■ **Exercise details**
Count lines holding the string "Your" in the data that follows. Reply with one number only.

Items listed in a dataset:

§ §

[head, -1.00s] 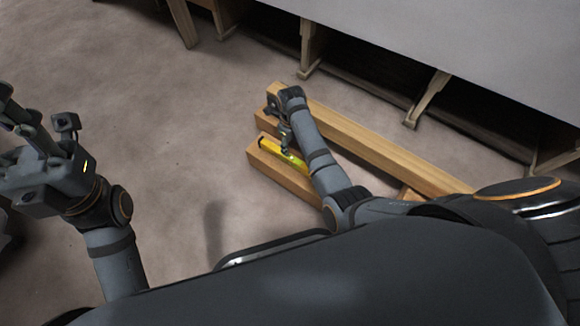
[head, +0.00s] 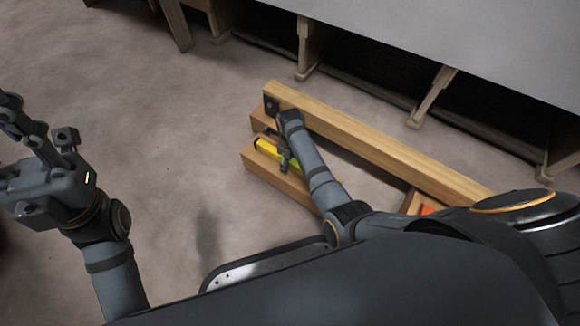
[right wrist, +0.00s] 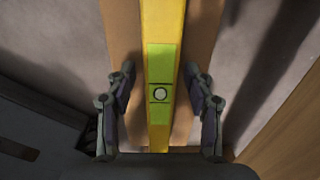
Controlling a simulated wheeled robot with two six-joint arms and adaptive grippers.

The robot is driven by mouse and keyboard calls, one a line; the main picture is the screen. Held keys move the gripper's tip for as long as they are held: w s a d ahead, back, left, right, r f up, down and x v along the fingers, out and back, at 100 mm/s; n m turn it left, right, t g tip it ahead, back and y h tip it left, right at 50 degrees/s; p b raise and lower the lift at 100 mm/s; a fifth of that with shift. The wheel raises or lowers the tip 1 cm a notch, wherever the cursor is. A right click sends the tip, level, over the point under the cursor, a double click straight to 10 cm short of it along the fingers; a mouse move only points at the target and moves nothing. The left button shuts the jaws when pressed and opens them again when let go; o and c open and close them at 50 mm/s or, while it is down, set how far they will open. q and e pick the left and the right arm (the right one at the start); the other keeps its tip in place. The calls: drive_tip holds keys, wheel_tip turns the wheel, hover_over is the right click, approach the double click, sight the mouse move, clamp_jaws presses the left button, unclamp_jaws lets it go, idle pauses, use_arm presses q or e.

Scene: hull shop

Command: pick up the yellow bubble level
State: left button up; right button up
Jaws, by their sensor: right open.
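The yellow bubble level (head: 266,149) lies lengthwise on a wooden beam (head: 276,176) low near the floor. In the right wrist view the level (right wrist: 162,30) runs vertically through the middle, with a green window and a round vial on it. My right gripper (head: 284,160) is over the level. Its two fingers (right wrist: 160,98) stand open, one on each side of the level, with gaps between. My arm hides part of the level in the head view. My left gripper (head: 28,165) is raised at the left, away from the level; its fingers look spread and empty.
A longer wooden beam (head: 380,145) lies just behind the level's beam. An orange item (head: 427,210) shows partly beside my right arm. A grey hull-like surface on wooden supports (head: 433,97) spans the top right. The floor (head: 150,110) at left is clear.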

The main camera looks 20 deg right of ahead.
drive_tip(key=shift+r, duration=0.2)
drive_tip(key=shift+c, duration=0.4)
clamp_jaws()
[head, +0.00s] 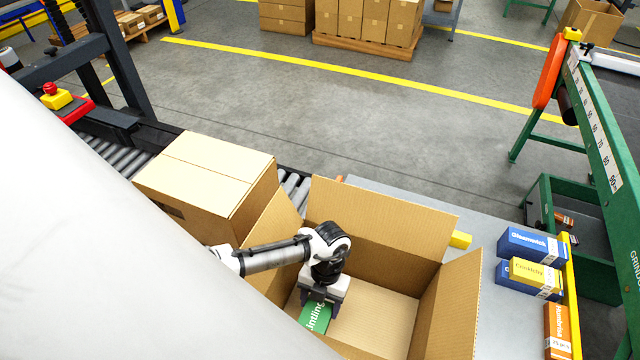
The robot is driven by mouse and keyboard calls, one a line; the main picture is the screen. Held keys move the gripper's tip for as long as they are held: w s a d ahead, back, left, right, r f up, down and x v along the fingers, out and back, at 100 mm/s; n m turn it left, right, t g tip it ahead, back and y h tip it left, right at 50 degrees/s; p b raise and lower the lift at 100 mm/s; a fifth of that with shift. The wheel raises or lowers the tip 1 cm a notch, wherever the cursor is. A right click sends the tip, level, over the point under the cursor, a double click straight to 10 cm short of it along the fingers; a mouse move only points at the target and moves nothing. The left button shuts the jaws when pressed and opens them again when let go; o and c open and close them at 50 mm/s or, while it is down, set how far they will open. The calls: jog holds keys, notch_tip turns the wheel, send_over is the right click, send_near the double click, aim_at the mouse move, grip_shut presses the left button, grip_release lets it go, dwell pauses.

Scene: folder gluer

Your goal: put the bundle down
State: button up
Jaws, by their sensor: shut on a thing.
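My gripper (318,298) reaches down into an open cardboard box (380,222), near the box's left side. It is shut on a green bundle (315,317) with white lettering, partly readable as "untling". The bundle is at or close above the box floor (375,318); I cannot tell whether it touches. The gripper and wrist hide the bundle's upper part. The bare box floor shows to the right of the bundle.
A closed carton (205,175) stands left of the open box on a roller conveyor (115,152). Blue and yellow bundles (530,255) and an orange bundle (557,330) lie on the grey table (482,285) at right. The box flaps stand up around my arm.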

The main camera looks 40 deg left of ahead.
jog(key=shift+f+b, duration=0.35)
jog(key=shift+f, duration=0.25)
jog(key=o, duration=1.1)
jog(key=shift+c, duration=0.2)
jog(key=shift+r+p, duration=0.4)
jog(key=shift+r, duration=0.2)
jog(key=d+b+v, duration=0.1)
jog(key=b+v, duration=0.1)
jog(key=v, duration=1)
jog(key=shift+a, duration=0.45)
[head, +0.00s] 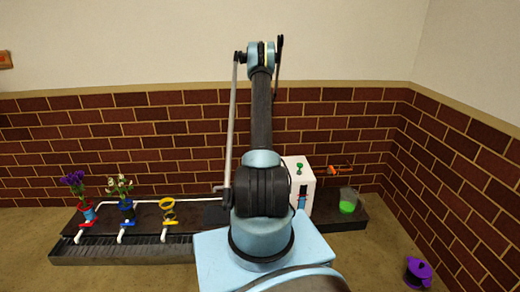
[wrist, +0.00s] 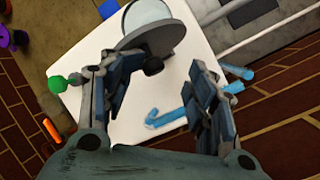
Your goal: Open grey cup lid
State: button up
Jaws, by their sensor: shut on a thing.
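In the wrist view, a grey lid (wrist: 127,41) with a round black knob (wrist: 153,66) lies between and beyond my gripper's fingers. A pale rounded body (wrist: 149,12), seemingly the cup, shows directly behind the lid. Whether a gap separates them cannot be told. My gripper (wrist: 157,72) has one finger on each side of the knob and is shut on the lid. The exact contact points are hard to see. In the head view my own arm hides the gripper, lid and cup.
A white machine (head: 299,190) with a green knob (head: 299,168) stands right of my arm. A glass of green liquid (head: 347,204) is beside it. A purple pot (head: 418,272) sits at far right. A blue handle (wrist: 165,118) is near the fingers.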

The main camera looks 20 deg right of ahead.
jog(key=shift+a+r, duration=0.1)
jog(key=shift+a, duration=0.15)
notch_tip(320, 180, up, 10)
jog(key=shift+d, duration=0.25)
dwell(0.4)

§ §

■ **Task solution**
2